The offering up during Divine service of My name, as Patriarch Locum  Tenens, remains compulsory.
I entrust the temporary administration of the Moscow diocese to the Council of Most Reverend Moscow Vicars, namely: under the chairmanship of bishop Seraphim (Zvezdinsky) of Dmitrov, Bishop Alexis (Gotovtsev) of Serpukhov, Bishop Gabriel (Krasnovsky) of Klin and Bishop John (Vasilevsky) of Bronnitsy.
The Patriarchal Locum Tenens, Metropolitan of Krutitsky, the humble Peter (Polyansky)."

And so Metropolitan Sergius (Stragorodsky) became "Deputy Locum Tenens"... It was hard to imagine then what an exceptional role this instruction of Metropolitan Peter's was to play in the subsequent history of the Russian Church.

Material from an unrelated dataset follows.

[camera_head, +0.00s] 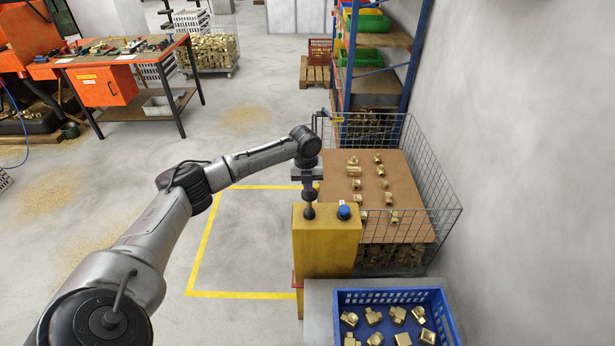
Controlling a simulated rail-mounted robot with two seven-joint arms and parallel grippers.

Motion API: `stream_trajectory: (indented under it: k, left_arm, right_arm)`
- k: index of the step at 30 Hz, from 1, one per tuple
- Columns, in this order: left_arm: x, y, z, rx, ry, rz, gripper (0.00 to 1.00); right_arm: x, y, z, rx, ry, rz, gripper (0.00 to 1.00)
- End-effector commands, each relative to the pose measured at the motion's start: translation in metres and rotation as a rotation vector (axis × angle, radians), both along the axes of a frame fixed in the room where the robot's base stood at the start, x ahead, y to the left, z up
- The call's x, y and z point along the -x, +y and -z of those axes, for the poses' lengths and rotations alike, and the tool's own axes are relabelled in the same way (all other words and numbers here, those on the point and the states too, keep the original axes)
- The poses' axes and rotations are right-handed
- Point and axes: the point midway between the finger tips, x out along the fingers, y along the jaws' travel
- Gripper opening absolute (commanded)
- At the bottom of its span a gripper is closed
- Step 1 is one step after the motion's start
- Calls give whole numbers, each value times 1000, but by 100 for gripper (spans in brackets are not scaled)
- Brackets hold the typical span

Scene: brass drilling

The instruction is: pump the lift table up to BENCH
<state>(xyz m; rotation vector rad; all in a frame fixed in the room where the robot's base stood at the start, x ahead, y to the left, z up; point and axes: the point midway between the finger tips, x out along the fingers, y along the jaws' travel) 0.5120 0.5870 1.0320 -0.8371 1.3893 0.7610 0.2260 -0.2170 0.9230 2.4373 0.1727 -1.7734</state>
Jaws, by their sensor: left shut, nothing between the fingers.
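A yellow control post (326,245) stands right of the picture's middle. On its top are a dark round button (309,213) at the left and a blue button (344,212) at the right. My left gripper (309,201) points straight down over the dark button, shut and empty. Its tips are at or just above that button; I cannot tell whether they touch. A grey flat top (319,309) in front of the post carries a blue crate (447,318) of brass fittings. I cannot make out a BENCH mark. My right gripper is not in view.
A wire cage (448,212) with brass fittings on a brown board (400,172) stands behind the post. A yellow floor outline (202,248) encloses bare floor left of the post. A shelf rack (412,60) and an orange workbench (120,58) are farther back.

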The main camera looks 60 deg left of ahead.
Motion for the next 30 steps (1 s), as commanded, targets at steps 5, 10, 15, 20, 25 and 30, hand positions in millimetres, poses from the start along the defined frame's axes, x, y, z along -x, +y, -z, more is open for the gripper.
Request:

Comparing this document with the analogous instruction given by Patriarch Tikhon before his arrest in 1922, we can see some substantial differences. Patriarch Tikhon transferred to Metropolitan Agathangel the whole fullness of First-Hierarchal power, without any reservation about the offering up of his name, on the basis of the extraordinary resolutions of the Council. Evidently it was envisaged that, in the event of Metropolitan Agathangel assuming the duties of Patriarch his name would be offered up during divine service. But in the difficult period of 1922-23, when Patriarch Tikhon was under arrest, Metropolitan Agathangel could not   assume administration of the Church and the Renovationist onslaught was rapid and successful, for many Orthodox "autocephalists" the main symbol of unity became the offering up of Patriarch Tikhon's name in the Great Entrance of the Liturgy. This liturgical symbol, introduced by the Local Council three months after the Patriarch's election, was a most striking and intimate expression for church people of their spiritual allegiance to Patriarch Tikhon.

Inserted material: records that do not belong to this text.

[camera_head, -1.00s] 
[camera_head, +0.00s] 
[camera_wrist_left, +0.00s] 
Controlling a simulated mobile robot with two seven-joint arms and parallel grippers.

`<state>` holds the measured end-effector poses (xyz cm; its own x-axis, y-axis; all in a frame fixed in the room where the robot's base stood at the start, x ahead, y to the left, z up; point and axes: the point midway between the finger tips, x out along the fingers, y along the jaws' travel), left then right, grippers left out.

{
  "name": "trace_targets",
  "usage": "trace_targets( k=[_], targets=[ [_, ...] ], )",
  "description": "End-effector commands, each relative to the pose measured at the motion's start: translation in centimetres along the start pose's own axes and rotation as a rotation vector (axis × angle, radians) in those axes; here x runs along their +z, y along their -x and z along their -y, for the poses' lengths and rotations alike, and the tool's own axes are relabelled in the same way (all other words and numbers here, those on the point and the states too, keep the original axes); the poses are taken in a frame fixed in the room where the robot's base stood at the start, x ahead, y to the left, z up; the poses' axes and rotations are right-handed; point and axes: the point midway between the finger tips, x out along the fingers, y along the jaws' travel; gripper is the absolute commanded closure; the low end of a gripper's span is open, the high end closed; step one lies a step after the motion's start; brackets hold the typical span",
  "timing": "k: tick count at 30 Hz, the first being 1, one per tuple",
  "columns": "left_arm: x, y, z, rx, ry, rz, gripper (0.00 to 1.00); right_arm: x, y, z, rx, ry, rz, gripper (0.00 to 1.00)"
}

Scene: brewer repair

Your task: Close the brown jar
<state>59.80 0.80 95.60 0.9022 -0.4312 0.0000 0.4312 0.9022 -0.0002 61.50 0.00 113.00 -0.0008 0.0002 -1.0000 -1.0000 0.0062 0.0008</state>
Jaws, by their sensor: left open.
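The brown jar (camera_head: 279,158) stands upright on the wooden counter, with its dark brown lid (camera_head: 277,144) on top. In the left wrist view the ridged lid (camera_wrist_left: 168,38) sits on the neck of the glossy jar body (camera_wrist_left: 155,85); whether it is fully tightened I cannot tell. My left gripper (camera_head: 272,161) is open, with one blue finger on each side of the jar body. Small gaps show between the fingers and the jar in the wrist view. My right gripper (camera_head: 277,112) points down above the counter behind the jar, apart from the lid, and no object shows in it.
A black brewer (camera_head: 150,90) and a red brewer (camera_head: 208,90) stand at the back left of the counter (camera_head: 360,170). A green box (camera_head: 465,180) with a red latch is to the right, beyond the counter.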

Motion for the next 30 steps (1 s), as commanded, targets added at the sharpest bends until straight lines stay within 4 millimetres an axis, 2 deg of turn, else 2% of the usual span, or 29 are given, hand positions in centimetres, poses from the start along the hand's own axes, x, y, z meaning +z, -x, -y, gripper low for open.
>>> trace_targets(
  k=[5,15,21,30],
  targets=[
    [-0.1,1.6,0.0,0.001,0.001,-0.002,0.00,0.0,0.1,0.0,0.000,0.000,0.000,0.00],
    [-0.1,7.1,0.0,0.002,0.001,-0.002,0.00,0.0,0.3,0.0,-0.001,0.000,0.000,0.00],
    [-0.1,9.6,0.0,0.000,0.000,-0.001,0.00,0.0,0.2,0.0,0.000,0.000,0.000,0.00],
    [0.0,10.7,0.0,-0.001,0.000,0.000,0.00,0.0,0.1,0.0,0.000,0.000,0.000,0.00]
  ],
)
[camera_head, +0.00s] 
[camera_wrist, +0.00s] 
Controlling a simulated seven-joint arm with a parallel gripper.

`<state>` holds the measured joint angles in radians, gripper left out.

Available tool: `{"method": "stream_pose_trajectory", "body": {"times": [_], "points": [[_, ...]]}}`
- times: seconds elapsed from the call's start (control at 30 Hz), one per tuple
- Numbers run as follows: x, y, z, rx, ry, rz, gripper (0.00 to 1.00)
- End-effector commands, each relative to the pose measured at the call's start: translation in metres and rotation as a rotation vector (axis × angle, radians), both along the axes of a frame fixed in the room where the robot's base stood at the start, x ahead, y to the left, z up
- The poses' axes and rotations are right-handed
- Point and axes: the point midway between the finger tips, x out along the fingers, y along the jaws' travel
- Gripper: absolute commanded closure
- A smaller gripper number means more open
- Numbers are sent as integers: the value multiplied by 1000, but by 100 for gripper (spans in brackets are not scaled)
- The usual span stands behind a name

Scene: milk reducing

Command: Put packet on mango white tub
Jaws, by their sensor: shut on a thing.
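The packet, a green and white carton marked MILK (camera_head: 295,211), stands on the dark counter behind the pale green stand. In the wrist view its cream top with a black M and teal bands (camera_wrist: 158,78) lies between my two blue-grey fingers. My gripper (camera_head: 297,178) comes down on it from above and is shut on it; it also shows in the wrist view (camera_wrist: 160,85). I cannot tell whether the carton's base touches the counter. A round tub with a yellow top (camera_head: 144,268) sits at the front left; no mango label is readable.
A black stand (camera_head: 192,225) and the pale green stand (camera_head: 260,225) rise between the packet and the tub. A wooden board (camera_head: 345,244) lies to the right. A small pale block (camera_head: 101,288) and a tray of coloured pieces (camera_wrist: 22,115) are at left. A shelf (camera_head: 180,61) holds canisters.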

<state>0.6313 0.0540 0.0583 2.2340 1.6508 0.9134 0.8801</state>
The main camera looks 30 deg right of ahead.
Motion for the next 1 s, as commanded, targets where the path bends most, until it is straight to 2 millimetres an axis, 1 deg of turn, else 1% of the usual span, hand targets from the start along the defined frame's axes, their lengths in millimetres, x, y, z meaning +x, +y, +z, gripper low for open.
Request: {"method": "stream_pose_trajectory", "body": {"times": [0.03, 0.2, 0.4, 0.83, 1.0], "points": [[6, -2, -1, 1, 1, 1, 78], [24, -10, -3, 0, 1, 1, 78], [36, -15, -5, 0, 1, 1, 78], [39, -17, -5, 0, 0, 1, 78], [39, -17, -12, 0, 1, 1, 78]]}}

Theoretically it is hard to object to this symbolical expression of loyalty to a Patriarch in exile or under arrest, but herein lay a danger. The division of the liturgical remembrance of the Patriarch from the real administration of the Church, in which the essence of the First-Hierarchal office lies, could give rise in the minds of believers to the illusion that the office of First Hierarch was connected, first and foremost, with the liturgical action itself, to the point that remembrance of it is necessary for the performance of the sacrament. The fundamental principle of church canons, namely, that the offering up of the name of the ruling bishop is sufficient for the performance of the sacrament, was forgotten. Even worse, the view could have arisen that the charismatic nature of the First-Hierarchal office lies exclusively in this liturgical manifestation, whereas the actual administration of the Church is an ordinary human matter - accompanied or not accompanied by Divine grace, depending of the personal spirituality of the First Hierarch, as is the case in all other human affairs. Subsequently this mistake made itself felt most strongly in church practice, and its seed is already planted in the instruction of Metropolitan Peter, which divides the mystical aspect of the First-Hierarchal office from the actual administration of the Church.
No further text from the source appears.